Along with painting skills, artists must have an understanding of composition, and creating an appealing and balanced still life can be difficult at first. Composition simply refers to the structure of a still life, from color and value, to the path the viewer's eye takes as they look at the painting. 

Painting a still life from direct observation is a crucial skill, and composing a proper still life can be the deciding factor between a strong or a weak painting. No matter your skills, a weak composition will hold your painting back. So whether you’re a beginner or simply wish to brush up on your still life composition, these easy tips will help set up your still life for success!

"Still Life with a Curtain" by Paul Cézanne is a beautiful example of balance and variety. (Photo by the State Hermitage Museum)

Finding Balance

Most artists can recognize a well-composed still life painting.

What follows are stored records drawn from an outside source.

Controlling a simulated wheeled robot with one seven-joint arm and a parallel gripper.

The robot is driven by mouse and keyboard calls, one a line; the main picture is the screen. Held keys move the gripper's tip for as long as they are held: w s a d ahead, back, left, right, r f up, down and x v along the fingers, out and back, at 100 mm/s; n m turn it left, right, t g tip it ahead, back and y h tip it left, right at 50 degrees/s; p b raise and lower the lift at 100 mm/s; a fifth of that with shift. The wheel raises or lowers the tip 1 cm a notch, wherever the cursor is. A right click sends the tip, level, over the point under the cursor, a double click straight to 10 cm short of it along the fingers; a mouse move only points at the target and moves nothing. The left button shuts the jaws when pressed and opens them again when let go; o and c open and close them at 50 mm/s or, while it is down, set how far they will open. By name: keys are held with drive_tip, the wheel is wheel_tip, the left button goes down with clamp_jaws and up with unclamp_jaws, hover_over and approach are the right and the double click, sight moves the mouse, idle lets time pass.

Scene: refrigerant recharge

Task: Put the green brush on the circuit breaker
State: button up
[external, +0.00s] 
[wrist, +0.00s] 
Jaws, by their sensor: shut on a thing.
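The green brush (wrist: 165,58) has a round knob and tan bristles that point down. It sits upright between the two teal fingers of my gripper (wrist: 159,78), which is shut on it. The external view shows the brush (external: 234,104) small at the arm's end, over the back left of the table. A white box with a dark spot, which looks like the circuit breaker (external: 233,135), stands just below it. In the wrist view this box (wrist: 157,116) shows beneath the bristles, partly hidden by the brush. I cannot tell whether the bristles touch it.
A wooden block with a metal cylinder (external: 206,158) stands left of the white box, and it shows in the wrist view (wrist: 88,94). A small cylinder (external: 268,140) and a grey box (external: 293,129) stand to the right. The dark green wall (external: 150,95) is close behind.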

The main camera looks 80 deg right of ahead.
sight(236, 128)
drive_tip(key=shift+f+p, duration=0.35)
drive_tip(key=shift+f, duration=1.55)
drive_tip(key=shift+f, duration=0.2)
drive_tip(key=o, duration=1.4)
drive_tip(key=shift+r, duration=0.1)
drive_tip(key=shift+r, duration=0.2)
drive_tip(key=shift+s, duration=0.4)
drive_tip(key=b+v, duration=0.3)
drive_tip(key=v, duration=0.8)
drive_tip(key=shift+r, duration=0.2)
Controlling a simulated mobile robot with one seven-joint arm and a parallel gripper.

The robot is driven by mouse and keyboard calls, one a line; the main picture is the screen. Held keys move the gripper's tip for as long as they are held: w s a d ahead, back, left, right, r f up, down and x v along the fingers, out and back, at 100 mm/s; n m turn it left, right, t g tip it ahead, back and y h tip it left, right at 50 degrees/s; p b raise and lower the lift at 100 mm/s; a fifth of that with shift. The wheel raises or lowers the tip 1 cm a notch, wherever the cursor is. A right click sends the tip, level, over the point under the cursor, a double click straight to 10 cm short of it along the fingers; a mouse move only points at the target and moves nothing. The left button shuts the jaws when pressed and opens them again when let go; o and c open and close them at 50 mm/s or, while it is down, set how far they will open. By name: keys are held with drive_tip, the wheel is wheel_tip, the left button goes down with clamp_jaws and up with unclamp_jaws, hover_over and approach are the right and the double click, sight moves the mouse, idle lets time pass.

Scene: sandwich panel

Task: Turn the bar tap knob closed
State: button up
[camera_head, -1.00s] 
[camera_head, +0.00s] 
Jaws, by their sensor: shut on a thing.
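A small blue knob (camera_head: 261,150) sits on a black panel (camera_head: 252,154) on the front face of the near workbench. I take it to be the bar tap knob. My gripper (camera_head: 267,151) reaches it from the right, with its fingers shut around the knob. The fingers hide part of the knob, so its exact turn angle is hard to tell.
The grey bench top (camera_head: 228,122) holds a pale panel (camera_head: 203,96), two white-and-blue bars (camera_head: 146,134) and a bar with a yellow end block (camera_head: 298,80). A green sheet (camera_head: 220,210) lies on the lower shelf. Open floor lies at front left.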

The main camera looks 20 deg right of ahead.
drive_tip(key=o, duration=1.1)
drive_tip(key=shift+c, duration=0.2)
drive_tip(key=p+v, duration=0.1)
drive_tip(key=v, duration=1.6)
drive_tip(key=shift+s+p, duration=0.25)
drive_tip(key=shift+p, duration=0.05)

It simply feels balanced. But what is it that makes the painting feel balanced?

One way to make your still life is visually appealing and balanced is to follow the rule of thirds. The rule of thirds is quite common in photography and helps to add balance and tension to a piece of art. By dividing your focus area or canvas horizontally and vertically into three sections and then aligning areas of focus on the intersections of those lines, you can create balance in a still life.

The rule of thirds can help the viewers to find a focal point in the painting. (Photo by Debra Pero)

Avoiding unintentional repetition will also help to create a strong still life. If you are careful to choose objects of differing sizes and arrange them in a way that breaks up any excessive patterns, you will have a good start to a visually interesting and not overly repetitive painting. 

Vincent van Gogh's "Irises", 1890 Oil on canvas, is a beautiful example of analogous color. (Photo by the Metropolitan Museum of Art)

Consider Color

Another important part to a well composed still life painting is color. Certain color combinations are pleasing to the eye depending on where they fall on a basic color wheel. Choosing objects with thought to their color and the way that color interacts with the rest of the composition is a crucial part of composing your still life. 

There are three main color schemes that beginner painters can consider as they compose their still lives. Complementary colors are colors directly opposite each other on the color wheel, such as red and green or blue and orange.

An example of ​complementary colors.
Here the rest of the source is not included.